We will remember them...

Michael Weston writes about a visit this half term to the first world war battlefields of Northern France.

Having visited several key battlefield sites on Vimy Ridge and in the Ypres salient, we arrived at Tyne Cot, the largest of the many Commonwealth cemeteries on the Western Front, as the sun was going down. The sky was a bright blue, the air turning chill in the early autumn.

Twenty-five boys and three members of staff stood in silence as each boy took it in turn to read out from the list of names of those Old Shirburnians who had given their lives for their country during the Great War. We laid a wreath in their memory and observed a minute’s silence.

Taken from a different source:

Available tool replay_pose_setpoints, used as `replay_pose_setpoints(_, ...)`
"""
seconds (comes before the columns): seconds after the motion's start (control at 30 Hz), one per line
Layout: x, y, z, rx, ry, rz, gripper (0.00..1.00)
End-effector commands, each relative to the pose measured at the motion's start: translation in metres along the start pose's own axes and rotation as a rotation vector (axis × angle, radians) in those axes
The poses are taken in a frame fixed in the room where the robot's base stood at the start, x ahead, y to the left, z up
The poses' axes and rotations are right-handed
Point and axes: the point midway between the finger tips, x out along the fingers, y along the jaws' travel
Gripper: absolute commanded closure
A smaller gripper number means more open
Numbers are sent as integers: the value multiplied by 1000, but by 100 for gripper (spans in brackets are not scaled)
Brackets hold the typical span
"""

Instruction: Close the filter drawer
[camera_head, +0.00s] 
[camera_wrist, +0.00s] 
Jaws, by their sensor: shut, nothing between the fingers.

Hamish Dudgeon (4m) also recalls the visit:

"I was struck by the sheer number of graves – the ones at the near end when we entered were spaced out and there seemed to be few, until you looked a little farther and saw the immense numbers, about 12,000 in total. Then we were informed that of that more than half of the dead were unknown. This, for me, was the most surprising fact, and looking out over the rows of graves helped bring the point home"

From Tyne Cot we went on to the town of Ypres, in order to be present at the playing of the Last Post at the Menin Gate memorial. We joined several hundreds of others for the short ceremony, during which two boys laid another wreath on behalf of the School in memory of the fallen Old Shirburnians.